The executive chef of dine by Peter Gordon at SkyCity answers your cuisine questions.
I've seen various instructions about how long you should marinate fish in lemon juice for ceviche or raw fish salads - some for only an hour or so until the fish is white, others for much longer. Does this vary with the type of fish or whether the fish is freshly caught rather than from a fish shop and maybe a day or two old? Or what you put with it afterwards such as coconut milk?
- Joyce
Fresh fish can be eaten raw in sushi, so the time you marinate is entirely up to you.
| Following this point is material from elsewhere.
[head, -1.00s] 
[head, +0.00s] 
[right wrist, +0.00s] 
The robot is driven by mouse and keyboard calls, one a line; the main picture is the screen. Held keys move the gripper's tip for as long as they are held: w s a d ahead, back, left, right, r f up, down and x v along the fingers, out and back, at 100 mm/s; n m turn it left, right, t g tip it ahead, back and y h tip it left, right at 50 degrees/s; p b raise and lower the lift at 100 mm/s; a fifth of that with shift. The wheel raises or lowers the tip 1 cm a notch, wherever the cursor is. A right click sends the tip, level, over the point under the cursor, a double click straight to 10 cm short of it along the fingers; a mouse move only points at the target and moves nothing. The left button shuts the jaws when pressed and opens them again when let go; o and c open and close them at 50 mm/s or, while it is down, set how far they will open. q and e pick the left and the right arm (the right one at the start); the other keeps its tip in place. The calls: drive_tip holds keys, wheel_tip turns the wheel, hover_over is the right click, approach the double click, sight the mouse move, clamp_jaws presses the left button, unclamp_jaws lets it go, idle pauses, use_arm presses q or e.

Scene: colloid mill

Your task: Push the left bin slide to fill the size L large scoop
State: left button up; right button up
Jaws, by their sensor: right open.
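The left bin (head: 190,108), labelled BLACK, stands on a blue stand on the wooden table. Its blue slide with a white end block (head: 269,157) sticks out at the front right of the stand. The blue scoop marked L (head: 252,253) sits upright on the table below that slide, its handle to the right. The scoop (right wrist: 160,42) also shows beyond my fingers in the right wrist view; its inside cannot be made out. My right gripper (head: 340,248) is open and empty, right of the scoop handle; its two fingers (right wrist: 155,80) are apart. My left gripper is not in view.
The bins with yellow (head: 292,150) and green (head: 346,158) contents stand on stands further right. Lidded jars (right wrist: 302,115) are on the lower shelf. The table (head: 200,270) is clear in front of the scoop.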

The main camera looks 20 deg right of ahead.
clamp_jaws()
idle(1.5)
In my opinion, the less the better - although thicker pieces may need a little more. The lemon juice also adds flavour, don't forget - it's not just there for curing the fish.
I tasted some lovely pithiviers at the Hawkes Bay food festival last summer. What is a pithivier or is it just a posh name for a pasty or pie? What is the pastry, a short or a flaky or something else entirely?
- Frances
A pithivier is a posh (but French) name for a "pie" made from two discs of puff pastry stuffed with whatever. It's baked on a tray, not in a pie dish.
Can you make Mexican mole sauce with unsweetened cocoa powder, or is it made with melting dark chocolate? What else do you put with it? Do you just use it with chicken dishes, or can you do it with beef?
- Peter
I tend to use a combination of cocoa and dark chocolate - the latter really adds an "oomph" that straight cocoa doesn't quite achieve. But neither should make the sauce seem like a savoury dessert sauce - be subtle. I caramelise onions, garlic, ginger and chillies then add flavours which might include orange zest, toasted cumin, toasted breadcrumbs, roast chicken stock, cinnamon... the possibilities are endless. It's lovely served with pork, duck, chicken, lamb... anything, so long as the spicing is appropriate to the meat.